In a landmark decision in 2016, called the Jordan decision, the Supreme Court of Canada set time limits by when criminal matters must be resolved in order to ensure that the rights of an accused are respected. According to Canada’s Charter of Rights and Freedoms, “any person charged with an offence has the right to be tried within a reasonable time.”

The Supreme Court said that for less serious matters, like Inuksaq’s, the trial must be completed within 18 months. For more serious matters, trials must end no more than 30 months after the date police lay charges.

The court will convene a special sitting in Kugaaruk on Dec. 13 for Inuksaq’s trial.

But even that date is past the 18-month limit, Paddock said.

“The appropriate remedy is a stay of proceedings.”

The court scheduled a hearing for Nov. 22 for a judge to decide on this issue.

But for reasons not found in Inuksaq’s court file, that decision was never made.

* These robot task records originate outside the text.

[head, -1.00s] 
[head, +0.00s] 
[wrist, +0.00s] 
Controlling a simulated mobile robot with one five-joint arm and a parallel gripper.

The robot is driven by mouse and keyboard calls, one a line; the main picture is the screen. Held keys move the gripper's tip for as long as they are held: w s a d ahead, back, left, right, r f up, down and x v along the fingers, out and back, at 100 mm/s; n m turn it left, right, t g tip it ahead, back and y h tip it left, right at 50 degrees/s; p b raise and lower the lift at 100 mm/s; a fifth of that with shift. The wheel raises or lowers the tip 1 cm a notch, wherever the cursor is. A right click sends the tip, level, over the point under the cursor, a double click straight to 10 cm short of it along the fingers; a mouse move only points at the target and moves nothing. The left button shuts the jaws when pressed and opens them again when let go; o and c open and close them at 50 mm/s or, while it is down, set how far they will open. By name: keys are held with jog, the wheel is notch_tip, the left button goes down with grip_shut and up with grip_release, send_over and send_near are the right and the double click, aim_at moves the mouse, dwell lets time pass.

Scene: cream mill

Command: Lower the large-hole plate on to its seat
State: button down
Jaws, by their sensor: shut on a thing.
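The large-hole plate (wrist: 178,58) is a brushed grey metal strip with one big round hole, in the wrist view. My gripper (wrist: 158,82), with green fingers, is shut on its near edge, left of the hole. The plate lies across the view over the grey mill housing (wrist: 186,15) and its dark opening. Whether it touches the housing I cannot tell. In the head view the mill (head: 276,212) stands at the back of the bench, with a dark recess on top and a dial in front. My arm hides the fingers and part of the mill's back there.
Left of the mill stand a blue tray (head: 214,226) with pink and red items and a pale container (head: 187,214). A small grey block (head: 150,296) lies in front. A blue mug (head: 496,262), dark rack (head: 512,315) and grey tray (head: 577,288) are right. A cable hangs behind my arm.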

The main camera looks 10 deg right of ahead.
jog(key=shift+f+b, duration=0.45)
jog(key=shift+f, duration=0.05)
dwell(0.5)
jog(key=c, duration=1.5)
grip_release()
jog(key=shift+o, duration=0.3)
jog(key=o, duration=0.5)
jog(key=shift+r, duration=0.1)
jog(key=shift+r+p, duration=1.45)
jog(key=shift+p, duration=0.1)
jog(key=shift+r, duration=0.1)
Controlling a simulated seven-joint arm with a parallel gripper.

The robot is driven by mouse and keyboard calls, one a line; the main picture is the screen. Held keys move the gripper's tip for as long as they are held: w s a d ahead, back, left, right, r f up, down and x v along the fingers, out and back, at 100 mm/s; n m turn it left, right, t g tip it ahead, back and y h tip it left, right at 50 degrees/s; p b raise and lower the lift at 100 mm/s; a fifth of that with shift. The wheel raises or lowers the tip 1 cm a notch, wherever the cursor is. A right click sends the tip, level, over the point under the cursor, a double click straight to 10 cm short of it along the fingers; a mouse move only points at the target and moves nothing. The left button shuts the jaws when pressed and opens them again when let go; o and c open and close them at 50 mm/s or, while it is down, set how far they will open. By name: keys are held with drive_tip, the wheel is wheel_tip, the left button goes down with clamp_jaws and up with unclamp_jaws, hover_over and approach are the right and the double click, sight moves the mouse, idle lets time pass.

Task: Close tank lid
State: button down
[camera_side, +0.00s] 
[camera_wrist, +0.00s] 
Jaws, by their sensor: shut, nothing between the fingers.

Instead, the court scheduled Inuksaq’s trial for Dec. 13 and will set a date for the hearing on Jan. 6, 2020, according to court documents.

At least one Nunavut judge has come out strongly against the Supreme Court’s Jordan decision.

In a 2018 decision, Justice Paul Bychok wondered how the Nunavut Court of Justice can fit the “square Jordan peg into the round Nunavut hole while doing justice to Nunavummiut.”

Bychok cited regular challenges faced by circuit courts, such as transportation and infrastructure, and mentioned Kugaaruk in particular.

Kugaaruk currently has two scheduled circuit courts per year, and if one is cancelled due to the weather, that “has an impact out of all proportion to a similar cancellation in the South,” Bychok said.

Bychok, a career prosecutor with 15 years’ experience in Nunavut who became a judge in 2015, said the Jordan decision also does not take into consideration Inuit societal and justice values.

“I do not believe the [judges who decided] Jordan intended trial judges to re-assert past colonialist attitudes and practices which ran roughshod over the Inuit,” Bychok said in his 2018 decision.